Well, she laughed and laughed. “Boughten?!” she said. “What the fuck kind of word is ‘boughten’?”
At first I was confused. “It means store-bought,” I said.
“It’s not even a word,” she sneered.
So I looked it up, and it was in the dictionary, but it also said “chiefly dial.”
“Wow,” she said, “you speak dialect!”
So she ate all the cookies, and then I screened my calls and never answered the phone when she called, and in fact I never saw her again after that, not even once.
This past Saturday, Sluggo and I were at a memorial service at someone’s home, and everyone brought food and put it out on a big table. There was a gigantic coconut layer cake looming over all the other desserts, massive and lumpy and tipping a little to one side, with thick white icing and coconut fur making it look like an escapee from the Isle of Misfit Tortes. And far below it was a pretty little two-layer bakery cake with that perfect icing that goes on in a flat sheet, and perfect little icing flowers decorating the top. “Look at those cakes!” said a woman standing next to me. “I think the little one is boughten, though.”

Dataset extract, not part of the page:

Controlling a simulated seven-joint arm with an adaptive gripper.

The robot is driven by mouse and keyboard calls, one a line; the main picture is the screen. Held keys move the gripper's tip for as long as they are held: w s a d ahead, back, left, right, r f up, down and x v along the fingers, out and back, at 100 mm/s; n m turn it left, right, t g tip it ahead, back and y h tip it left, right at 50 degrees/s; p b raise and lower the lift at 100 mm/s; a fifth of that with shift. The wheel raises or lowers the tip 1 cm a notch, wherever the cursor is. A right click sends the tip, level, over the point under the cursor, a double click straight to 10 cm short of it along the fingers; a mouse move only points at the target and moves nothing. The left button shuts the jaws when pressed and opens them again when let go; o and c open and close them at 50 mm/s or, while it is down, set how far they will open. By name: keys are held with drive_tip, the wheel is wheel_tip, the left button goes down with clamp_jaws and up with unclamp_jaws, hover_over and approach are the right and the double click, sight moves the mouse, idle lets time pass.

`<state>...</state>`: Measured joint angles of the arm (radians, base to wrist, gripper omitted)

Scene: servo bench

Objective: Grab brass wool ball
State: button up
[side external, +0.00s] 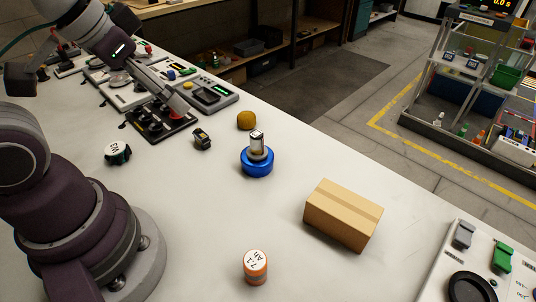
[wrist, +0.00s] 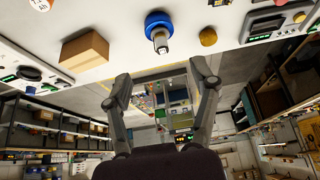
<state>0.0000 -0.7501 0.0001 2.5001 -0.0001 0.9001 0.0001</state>
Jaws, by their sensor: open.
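The brass wool ball (side external: 246,120) is a small mustard-yellow ball resting on the pale bench, near the bench's far edge, behind a blue round thing in the side view. It also shows in the wrist view (wrist: 208,36), at the upper right, beyond the right fingertip. My gripper (wrist: 162,82) has its two fingers spread wide with nothing between them. In the side view my gripper (side external: 174,97) is up and to the left of the ball, apart from it; its fingertips are hard to make out there.
A blue round base with a metal top (side external: 257,164) stands close to the ball. Control panels (side external: 208,95) line the back left.

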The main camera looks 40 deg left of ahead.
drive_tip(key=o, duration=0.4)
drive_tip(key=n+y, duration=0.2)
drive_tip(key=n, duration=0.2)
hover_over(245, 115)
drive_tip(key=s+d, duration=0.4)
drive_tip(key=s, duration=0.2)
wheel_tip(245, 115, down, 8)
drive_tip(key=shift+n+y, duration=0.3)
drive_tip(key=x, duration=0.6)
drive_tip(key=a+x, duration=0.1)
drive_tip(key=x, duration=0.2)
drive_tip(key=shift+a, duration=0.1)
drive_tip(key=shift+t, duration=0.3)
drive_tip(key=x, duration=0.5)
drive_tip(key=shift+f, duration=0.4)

I turned to see who’d said that. It was an older lady, thin and flat as a folded-up ironing board, with a short mop of white hair on top. “Oh,” I grinned, “I say that too! I say ‘boughten.’ ”
She peered at me through her old-lady glasses and made a face like she just drank a glass of vinegar. “I was joking.” she sniffed.
“What?”
“I was joking. I would never say ‘boughten’. ” And she turned her face away from me as if my unfortunate English usage might be contagious.

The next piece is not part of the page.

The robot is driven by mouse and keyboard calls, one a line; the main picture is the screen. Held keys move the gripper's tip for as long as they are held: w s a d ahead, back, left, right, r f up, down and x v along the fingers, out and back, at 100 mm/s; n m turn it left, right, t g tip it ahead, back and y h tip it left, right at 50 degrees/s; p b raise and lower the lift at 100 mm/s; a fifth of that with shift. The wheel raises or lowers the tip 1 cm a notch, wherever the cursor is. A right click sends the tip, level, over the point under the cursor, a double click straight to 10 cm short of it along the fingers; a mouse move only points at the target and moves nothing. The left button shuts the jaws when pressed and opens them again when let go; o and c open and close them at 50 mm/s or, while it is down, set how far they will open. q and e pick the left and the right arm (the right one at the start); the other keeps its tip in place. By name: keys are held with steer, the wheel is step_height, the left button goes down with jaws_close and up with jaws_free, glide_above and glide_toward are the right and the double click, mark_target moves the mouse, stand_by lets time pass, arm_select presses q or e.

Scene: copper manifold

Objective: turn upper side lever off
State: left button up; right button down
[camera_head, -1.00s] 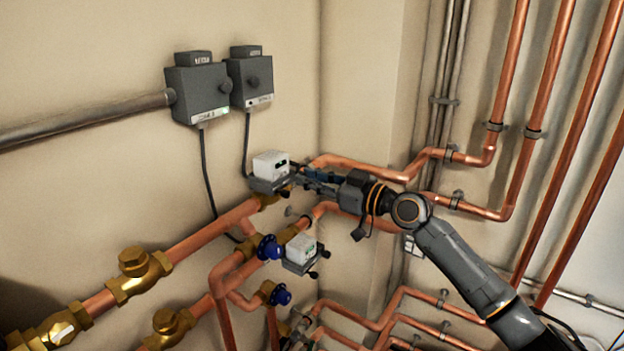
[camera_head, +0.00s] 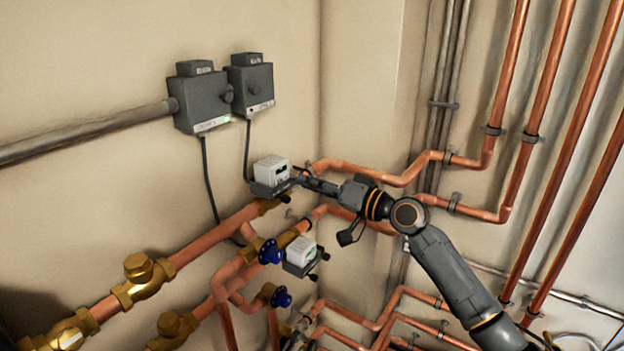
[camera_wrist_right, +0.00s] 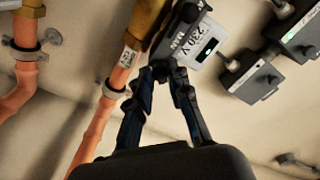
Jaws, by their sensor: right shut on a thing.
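The upper valve actuator, a white box on a dark grey base (camera_head: 270,175), sits on the upper copper pipe. My right gripper (camera_head: 298,179) reaches in from the right at the actuator's right side. In the wrist view its fingertips (camera_wrist_right: 164,76) close around the lever. The lever's exact angle is hard to tell. My left gripper is out of view.
A lower white actuator (camera_head: 300,255) sits just below, with blue valve handles (camera_head: 270,252) beside it. Two grey wall boxes (camera_head: 200,103) with cables hang above. Copper pipes (camera_head: 375,172) run close behind my gripper. Brass valves (camera_head: 140,275) are at lower left.

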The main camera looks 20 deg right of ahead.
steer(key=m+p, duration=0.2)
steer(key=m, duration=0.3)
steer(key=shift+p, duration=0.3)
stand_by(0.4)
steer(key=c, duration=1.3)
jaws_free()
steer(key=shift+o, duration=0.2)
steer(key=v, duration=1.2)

“I guess I’m just country,” I said.
“I guess,” she replied.
But what I really wanted to say was, “To hell with you, you old bitch! I say boughten and I pronounce root so it sounds like good, and maybe I’m NOT as good as you are, maybe I’m BETTER! Did you ever think of that, you old harpy?!” And then I would grab her boney little shoulders and shove her face in that fucking perfect little boughten bakery cake.
So I guess I’m a little bit rock-and-roll, too.